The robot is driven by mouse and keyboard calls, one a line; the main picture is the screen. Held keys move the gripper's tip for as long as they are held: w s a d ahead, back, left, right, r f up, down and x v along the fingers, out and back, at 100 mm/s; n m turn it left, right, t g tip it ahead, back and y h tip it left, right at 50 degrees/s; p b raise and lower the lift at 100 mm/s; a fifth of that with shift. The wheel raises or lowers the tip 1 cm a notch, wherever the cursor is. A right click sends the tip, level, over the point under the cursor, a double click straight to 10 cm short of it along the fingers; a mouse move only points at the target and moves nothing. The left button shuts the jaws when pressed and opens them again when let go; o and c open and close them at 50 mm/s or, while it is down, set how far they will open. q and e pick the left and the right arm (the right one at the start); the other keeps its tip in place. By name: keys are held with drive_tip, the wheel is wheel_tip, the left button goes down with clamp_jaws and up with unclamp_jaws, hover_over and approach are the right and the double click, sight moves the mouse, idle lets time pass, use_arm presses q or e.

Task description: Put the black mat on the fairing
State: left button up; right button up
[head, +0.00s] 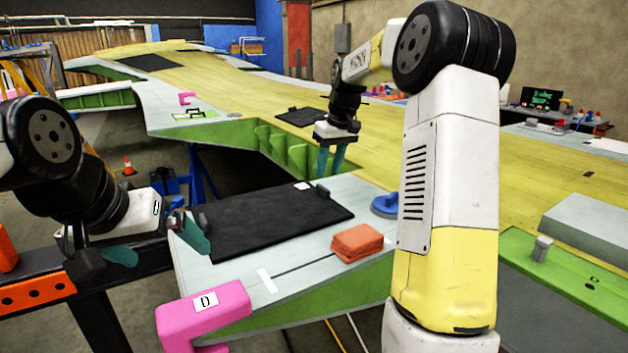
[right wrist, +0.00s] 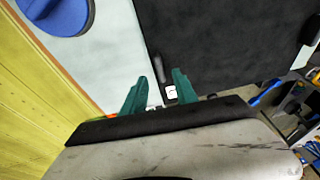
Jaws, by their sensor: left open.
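The black mat (head: 275,220) lies flat on a pale grey-blue panel with a green edge, which looks like the fairing (head: 300,262). A small grey tab (head: 207,219) stands at its left end. My right gripper (head: 331,161) is over the far edge, fingers pointing down. In the right wrist view, its teal fingers (right wrist: 159,80) stand apart, with a dark grey tab (right wrist: 158,68) and white label (right wrist: 171,92) seen between them and the mat (right wrist: 215,45) beyond.
An orange block (head: 357,243) and a blue disc (head: 385,204) sit right of the mat. A pink clamp (head: 203,312) marked D grips the near edge. Another dark mat (head: 302,117) lies on the yellow wing. My right arm hides part of the wing.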

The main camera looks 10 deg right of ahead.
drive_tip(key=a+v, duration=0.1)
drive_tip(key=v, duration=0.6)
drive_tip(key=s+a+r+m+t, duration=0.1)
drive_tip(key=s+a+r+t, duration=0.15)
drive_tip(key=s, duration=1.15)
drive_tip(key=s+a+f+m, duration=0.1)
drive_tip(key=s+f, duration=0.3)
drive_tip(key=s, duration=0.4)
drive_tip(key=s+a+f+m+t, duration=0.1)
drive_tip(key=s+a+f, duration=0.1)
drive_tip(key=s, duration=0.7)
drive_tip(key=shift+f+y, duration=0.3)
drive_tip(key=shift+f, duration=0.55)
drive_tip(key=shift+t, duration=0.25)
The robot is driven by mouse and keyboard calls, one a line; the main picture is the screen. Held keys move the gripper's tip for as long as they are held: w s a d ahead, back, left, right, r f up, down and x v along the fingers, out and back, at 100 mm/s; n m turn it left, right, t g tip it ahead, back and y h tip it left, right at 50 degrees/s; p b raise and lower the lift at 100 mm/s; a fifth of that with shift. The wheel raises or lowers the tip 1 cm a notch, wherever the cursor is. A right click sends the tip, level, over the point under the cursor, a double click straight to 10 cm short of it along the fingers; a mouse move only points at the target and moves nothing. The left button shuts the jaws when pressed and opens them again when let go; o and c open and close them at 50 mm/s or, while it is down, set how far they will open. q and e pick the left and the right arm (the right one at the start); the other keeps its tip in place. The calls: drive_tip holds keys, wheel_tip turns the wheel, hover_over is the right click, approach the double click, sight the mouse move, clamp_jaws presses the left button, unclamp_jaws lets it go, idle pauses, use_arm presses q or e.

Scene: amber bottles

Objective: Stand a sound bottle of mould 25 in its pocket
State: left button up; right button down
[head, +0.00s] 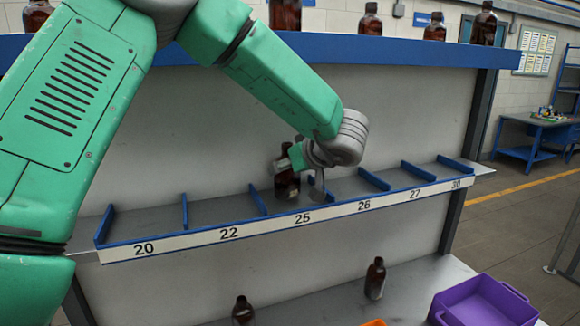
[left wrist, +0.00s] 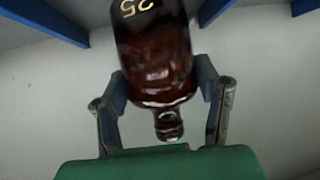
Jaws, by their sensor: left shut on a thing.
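My left gripper (head: 298,172) reaches down in front of the rack and is shut on a dark amber bottle (head: 287,188). The bottle looks upright, within pocket 25 of the numbered shelf (head: 225,213); I cannot tell whether its base touches the floor. In the left wrist view the bottle (left wrist: 155,60) sits between the two fingers of my gripper (left wrist: 165,100), with its neck towards the palm and a yellow 25 on its body. No flaw is clear on the part I see. My right gripper is out of view.
Blue dividers separate the pockets, labelled 20, 22, 25, 26, 27 and 30; the others look empty. Several amber bottles (head: 370,22) stand on the upper ledge. Two more bottles (head: 375,280) stand below, beside a purple bin (head: 470,310). An orange edge (head: 374,323) shows at the bottom.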

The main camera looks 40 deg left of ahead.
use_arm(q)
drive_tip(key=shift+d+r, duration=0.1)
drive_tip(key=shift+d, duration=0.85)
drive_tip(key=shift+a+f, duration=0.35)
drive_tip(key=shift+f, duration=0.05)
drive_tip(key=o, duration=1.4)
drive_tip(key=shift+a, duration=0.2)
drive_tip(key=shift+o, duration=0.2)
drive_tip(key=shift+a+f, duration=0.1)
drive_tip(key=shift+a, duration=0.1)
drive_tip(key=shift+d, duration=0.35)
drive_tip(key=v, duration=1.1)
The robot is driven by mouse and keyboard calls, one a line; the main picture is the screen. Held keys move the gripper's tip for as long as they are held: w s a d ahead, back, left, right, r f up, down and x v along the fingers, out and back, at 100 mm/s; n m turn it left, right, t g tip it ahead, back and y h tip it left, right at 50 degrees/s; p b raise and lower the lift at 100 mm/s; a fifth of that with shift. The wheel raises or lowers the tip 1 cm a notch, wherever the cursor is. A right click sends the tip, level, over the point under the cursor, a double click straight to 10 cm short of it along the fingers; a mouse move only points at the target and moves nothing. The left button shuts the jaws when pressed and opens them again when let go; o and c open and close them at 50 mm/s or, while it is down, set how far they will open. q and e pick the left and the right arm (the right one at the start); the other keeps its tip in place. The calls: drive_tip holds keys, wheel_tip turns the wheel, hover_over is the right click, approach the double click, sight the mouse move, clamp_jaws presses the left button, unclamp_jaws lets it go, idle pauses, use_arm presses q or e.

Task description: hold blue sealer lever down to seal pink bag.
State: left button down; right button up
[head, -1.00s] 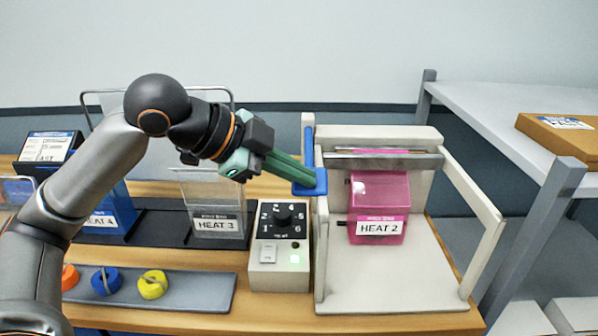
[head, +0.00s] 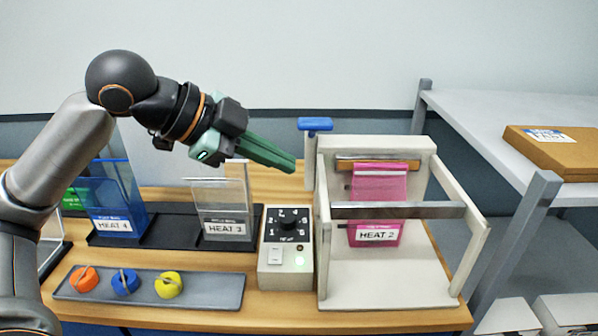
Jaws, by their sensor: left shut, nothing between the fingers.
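The sealer (head: 388,288) is a cream frame on the wooden table, right of centre. Its blue lever handle (head: 315,124) stands raised at the frame's left side. The metal bar (head: 398,210) is swung forward, away from the back plate. The pink bag (head: 378,190), labelled HEAT 2, hangs upright at the back plate behind the bar, which hides part of it. Faint lines cross its top. My left gripper (head: 294,165) is shut and empty, left of and below the lever handle, apart from it. My right gripper is out of view.
A control box (head: 286,270) with a black dial and small lamp stands left of the sealer. HEAT 3 (head: 224,205) and HEAT 4 (head: 112,205) bags stand in a black rack. A grey tray (head: 215,290) holds orange, blue and yellow clips. Grey shelving (head: 470,115) is at right.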

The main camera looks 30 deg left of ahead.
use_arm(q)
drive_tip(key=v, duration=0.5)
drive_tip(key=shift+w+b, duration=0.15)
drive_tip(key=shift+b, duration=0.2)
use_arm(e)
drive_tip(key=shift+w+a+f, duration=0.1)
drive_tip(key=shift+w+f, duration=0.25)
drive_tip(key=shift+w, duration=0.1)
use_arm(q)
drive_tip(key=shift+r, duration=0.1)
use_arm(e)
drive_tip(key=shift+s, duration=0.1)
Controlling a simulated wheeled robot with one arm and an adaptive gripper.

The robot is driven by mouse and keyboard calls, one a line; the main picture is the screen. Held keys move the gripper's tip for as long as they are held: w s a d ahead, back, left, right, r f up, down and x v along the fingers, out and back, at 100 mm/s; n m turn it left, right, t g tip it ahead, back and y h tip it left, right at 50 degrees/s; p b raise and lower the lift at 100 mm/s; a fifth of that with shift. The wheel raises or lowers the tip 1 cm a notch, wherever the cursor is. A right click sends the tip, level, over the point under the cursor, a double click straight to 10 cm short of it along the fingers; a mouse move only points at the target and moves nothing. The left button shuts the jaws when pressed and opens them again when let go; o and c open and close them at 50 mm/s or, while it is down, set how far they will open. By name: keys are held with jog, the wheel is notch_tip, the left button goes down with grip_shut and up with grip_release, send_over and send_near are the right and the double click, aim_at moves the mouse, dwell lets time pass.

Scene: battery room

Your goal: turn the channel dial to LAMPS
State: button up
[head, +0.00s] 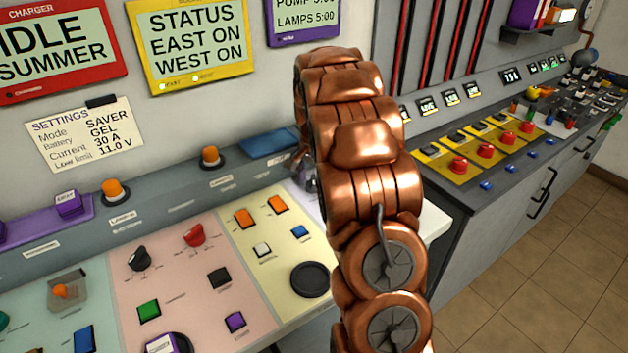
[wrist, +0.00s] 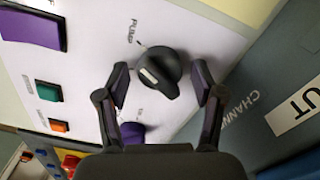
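In the wrist view, a black round dial (wrist: 160,70) with a white mark on its left side sits on a pale panel. The word PUMP (wrist: 132,32) is printed at its upper left, with a short tick by the dial. CHANNEL lettering (wrist: 238,106) shows on the grey strip to the right. My gripper (wrist: 161,78) is open, one finger on each side of the dial, with a visible gap at both. A LAMPS label at the dial is not readable. In the head view my copper arm hides the gripper and the dial.
A purple knob (wrist: 132,131) stands just below the dial, near the left finger. A green button (wrist: 48,92), an orange button (wrist: 59,126) and a purple block (wrist: 30,30) lie left. In the head view, a pink panel (head: 180,275) with knobs and buttons lies left of my arm.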

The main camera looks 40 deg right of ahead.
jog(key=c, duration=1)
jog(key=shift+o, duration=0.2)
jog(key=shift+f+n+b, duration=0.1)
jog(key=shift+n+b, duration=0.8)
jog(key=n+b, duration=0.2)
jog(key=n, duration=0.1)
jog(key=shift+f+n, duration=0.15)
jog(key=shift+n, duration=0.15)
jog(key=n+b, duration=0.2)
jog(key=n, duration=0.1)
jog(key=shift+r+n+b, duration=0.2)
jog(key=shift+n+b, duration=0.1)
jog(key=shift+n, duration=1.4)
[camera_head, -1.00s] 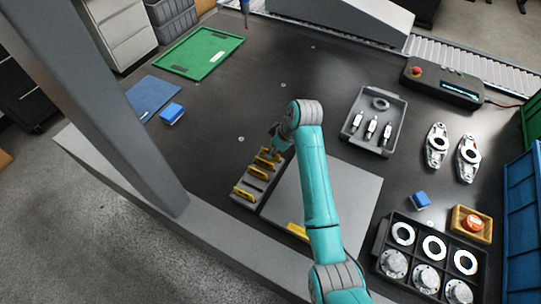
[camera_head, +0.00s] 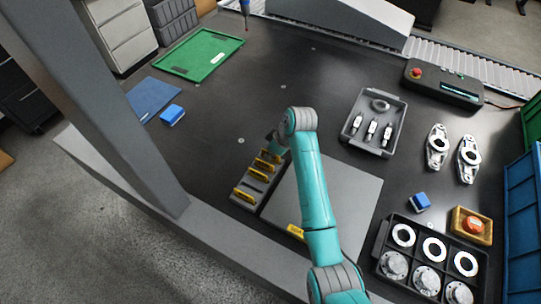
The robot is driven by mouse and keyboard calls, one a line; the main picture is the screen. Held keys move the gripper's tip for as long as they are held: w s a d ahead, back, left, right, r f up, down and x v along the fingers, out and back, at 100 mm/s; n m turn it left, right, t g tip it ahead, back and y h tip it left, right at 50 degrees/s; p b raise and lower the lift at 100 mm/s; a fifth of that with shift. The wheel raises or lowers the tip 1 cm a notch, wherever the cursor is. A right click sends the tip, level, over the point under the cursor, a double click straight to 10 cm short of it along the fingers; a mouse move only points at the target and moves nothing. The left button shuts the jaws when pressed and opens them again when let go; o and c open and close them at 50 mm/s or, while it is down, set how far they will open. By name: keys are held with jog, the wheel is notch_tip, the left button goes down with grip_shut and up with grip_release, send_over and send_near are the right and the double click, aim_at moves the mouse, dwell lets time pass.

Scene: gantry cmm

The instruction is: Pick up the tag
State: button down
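Several yellow tags stand in slots of a grey rack (camera_head: 238,200) left of centre; one is the front tag (camera_head: 244,195), another the middle tag (camera_head: 258,175). A further yellow piece (camera_head: 296,231) lies at the front edge of the grey plate. My gripper (camera_head: 270,150) is at the rack's far end, close to the rearmost tags. It is small and dark here, partly hidden by my wrist. I cannot tell whether its fingers are open or touch a tag.
The grey plate (camera_head: 345,190) lies right of the rack, under my arm. A grey tray (camera_head: 378,147) with metal parts, two metal brackets and a black tray (camera_head: 378,245) of rings stand to the right. A grey column (camera_head: 110,110) rises at left.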

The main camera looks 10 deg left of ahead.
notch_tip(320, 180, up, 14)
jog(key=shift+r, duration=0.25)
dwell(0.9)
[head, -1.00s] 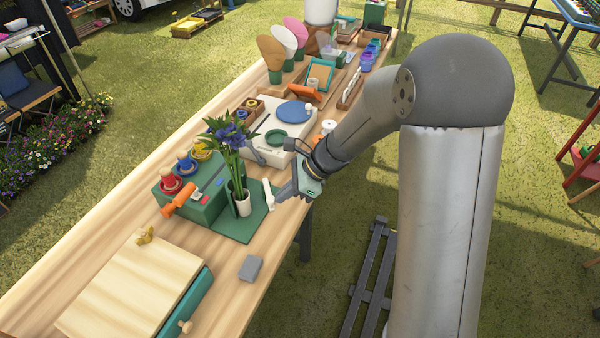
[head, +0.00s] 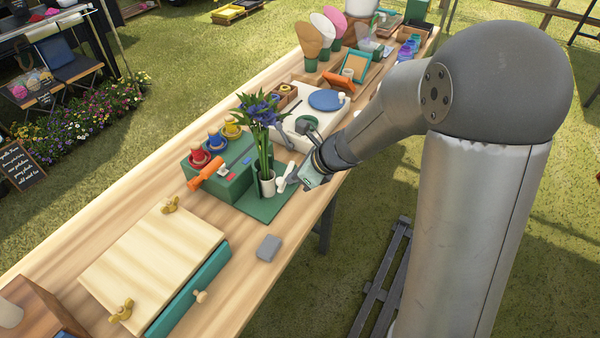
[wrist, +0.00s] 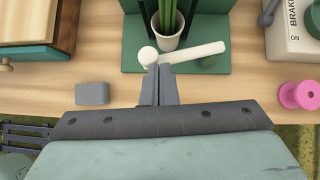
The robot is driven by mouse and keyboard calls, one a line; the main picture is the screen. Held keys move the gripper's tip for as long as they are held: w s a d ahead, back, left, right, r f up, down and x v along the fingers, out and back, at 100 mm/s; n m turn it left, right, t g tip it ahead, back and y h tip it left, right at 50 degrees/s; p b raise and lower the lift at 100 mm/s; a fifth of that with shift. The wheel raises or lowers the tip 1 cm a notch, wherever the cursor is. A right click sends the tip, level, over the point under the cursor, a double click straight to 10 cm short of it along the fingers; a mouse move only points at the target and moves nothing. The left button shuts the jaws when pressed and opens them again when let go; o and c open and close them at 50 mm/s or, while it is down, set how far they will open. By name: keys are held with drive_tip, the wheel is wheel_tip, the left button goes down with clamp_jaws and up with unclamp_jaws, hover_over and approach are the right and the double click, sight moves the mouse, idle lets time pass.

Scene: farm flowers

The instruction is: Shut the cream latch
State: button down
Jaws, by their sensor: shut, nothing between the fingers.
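The cream latch (wrist: 190,53) is a bar with a round knob at its left end in the wrist view. It lies across the front of the green stand (wrist: 133,60), just in front of the white flower pot (wrist: 170,40). In the head view the latch (head: 281,184) shows small beside the pot (head: 267,187). My gripper (wrist: 160,68) is shut and empty. Its fingertips are at the latch near the knob and cover a little of the bar. I cannot tell whether they touch. In the head view my gripper (head: 300,176) is right of the latch.
A grey block (wrist: 92,93) lies left of my fingers, and a pink spool (wrist: 299,95) is on the right. A wooden box with a teal drawer (head: 190,290) stands at the lower left. An orange handle (head: 207,170) sticks out of the green box (head: 215,188).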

* [DIRECTIONS FOR THIS TASK]:
Word for word, repeat the lines above from the one with "The main camera looks 40 deg right of ahead." through the one with "[camera_head, +0.00s]", and nothing beyond them. Omit the pictures.

* [FINAL ANSWER]:
The main camera looks 40 deg right of ahead.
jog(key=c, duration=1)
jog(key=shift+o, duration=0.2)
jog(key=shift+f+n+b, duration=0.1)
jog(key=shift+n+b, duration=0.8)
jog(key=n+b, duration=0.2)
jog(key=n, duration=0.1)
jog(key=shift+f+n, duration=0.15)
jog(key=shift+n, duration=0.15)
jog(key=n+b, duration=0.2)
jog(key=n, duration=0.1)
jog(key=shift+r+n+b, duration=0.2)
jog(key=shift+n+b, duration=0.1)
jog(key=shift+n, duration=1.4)
[camera_head, -1.00s] 
[camera_head, +0.00s] 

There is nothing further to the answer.